Ukrainians, though, say their own immense contribution to the liberation of Europe has been given short shrift.
More than 1 million Ukrainians died fighting for the Soviet Union during World War II -- second only to Russian casualties.
And in Ukraine, Poland and other eastern European states, many say they suffered under both German and Soviet occupation.
The Simon Wiesenthal Center's Efraim Zuroff says there is an ongoing effort to whitewash "the extensive, extremely important collaboration [with the Nazis] of the peoples of Eastern Europe."

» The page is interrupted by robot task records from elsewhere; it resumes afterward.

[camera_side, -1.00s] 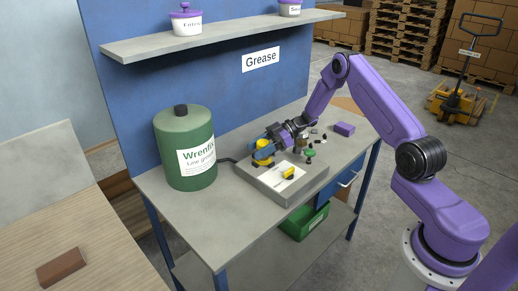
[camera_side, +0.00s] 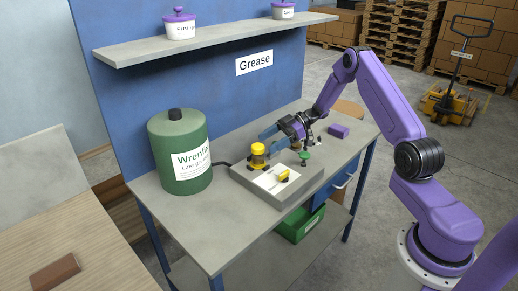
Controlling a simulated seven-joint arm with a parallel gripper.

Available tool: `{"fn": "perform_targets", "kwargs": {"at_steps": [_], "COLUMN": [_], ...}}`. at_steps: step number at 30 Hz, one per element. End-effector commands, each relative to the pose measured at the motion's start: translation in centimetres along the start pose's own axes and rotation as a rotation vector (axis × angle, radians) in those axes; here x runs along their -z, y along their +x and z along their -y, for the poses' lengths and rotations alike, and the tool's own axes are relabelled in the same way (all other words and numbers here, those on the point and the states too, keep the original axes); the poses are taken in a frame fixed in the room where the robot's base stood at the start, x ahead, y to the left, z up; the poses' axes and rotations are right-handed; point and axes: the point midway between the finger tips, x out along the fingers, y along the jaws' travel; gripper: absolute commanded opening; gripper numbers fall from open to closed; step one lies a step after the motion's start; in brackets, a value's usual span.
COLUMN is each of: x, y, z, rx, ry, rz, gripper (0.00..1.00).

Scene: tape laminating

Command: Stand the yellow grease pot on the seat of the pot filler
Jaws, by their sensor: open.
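The yellow grease pot (camera_side: 258,149) stands upright, with a dark band below its yellow top, at the back left of the grey pot filler (camera_side: 300,189). It appears to rest on the filler's seat, which the pot mostly hides. The fingers look empty and apart from the pot, though the small gap is hard to judge.
A yellow part (camera_side: 282,175) lies on the filler's white plate. A green knob (camera_side: 304,156) stands at its right. A large green drum (camera_side: 180,152) is at left, a purple block (camera_side: 339,131) at right. The bench front is clear.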

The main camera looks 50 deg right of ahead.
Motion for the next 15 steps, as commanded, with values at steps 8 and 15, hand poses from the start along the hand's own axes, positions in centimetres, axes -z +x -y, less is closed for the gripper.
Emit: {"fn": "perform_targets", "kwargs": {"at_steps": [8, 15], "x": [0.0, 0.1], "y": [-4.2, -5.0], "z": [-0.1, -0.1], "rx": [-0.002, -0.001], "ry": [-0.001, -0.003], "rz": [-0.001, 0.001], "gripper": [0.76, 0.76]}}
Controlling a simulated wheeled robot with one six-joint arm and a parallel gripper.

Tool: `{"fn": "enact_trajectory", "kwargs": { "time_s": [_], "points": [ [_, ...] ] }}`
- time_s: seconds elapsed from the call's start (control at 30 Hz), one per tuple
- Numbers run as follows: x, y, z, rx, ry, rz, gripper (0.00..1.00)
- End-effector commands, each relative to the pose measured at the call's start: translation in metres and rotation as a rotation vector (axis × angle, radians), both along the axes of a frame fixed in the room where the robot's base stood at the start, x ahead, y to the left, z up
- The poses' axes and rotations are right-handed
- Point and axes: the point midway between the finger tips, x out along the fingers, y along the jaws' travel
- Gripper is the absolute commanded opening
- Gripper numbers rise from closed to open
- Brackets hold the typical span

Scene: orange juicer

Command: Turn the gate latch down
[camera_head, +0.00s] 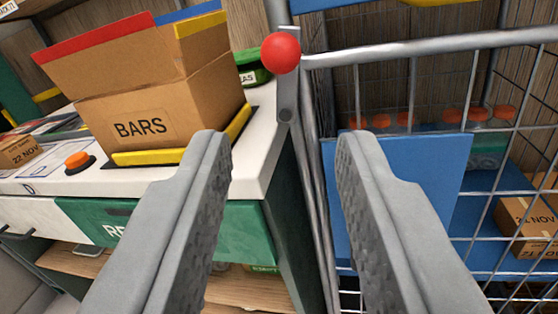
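The gate latch (286,98) is a short grey metal lever with a red ball knob (281,53) at its upper end. It stands upright on the gate post, with a pivot near its lower end. The gate (430,47) is a grey tube frame with wire mesh to the right of the latch. My gripper (282,150) is open and empty, with its two grey fingers wide apart. In the picture the knob shows above the gap between the fingertips. The fingers do not appear to touch the latch.
A white counter (262,150) stands left of the gate. It carries an open cardboard box (165,105) labelled BARS and an orange button (77,160). A blue panel (395,190) hangs on the mesh. Behind the mesh are orange-topped items and a carton (527,222).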

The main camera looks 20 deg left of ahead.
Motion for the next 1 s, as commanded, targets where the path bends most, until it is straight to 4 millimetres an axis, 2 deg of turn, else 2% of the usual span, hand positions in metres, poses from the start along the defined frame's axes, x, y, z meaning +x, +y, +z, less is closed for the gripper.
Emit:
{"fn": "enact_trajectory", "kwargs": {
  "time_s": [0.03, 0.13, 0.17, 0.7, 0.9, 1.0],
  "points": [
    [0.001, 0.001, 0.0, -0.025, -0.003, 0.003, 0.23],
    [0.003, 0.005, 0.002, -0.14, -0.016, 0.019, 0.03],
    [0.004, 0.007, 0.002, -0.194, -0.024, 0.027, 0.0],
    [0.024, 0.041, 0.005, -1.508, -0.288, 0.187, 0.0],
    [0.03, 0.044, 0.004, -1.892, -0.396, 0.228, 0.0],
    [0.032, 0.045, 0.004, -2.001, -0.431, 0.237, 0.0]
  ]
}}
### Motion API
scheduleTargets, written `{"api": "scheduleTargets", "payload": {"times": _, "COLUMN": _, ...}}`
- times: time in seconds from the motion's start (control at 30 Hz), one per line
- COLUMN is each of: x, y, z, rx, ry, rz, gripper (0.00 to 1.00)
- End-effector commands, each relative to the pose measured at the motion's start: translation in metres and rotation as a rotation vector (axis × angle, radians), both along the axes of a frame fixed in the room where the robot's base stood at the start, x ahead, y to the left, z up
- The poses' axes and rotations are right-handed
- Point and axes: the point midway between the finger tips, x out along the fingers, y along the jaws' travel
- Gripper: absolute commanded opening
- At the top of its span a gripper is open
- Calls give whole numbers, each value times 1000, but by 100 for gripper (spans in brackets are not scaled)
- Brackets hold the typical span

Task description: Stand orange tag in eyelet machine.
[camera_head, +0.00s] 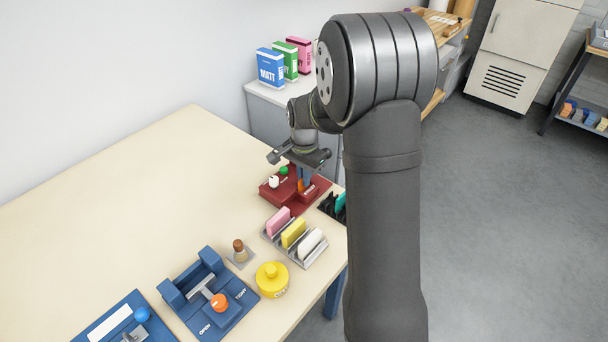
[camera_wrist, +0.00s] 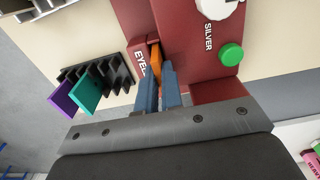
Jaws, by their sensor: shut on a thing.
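The eyelet machine (camera_head: 291,203) is a dark red block at the far right part of the table, with a white knob and a green button on top. It fills the upper middle of the wrist view (camera_wrist: 190,40), with "SILVER" and part of "EYEL" lettering. My gripper (camera_head: 304,181) is at the machine, its blue fingers pointing down. The fingers (camera_wrist: 158,76) are shut on the orange tag (camera_wrist: 156,62). The tag's far end is at a dark slot in the machine; I cannot tell how deep it sits.
A black rack (camera_wrist: 115,72) with a purple tag (camera_wrist: 62,98) and a teal tag (camera_wrist: 86,95) stands beside the machine. A grey rack (camera_head: 308,259) holds pink, yellow and white blocks. A yellow pot (camera_head: 272,281) and blue fixtures stand nearer. The table's left half is clear.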

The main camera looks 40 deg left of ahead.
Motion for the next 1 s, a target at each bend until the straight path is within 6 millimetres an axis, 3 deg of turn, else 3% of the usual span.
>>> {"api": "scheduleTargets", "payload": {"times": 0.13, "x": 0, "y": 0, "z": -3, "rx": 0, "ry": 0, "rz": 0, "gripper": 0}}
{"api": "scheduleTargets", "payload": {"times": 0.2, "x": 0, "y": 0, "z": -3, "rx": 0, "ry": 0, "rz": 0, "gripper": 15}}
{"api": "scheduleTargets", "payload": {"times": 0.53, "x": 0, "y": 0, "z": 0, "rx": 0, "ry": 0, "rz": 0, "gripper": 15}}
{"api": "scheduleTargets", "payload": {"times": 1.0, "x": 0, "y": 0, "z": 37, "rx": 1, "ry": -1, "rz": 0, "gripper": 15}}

But Efraim Zuroff, who leads the Los Angeles-based Simon Wiesenthal Center's efforts to track down and prosecute living Nazis, says Central and Eastern European governments themselves have tried to "promote the canard of equivalency between Nazi and Communist crimes" to avoid addressing unsavory elements of their own histories.
Noting that Poland itself was an exception, Zuroff told RFE/RL that there is an ongoing effort to whitewash "the extensive, extremely important collaboration [with the Nazis] of the peoples of Eastern Europe."
More than 1 million people died at Auschwitz -- mostly Jews, but also tens of thousands of Roma and some 74,000 Poles. Several well-known Nazi massacres, including the exterminations of thousands of Jews at Babi Yar, on the outskirts of Kyiv, involved Nazi collaborators.
The Soviets themselves massacred more than 20,000 Polish prisoners of war in the Katyn forest of northwestern Russia.
The Kremlin has said it will send Putin's chief of staff, Sergei Ivanov, to the Auschwitz commemoration.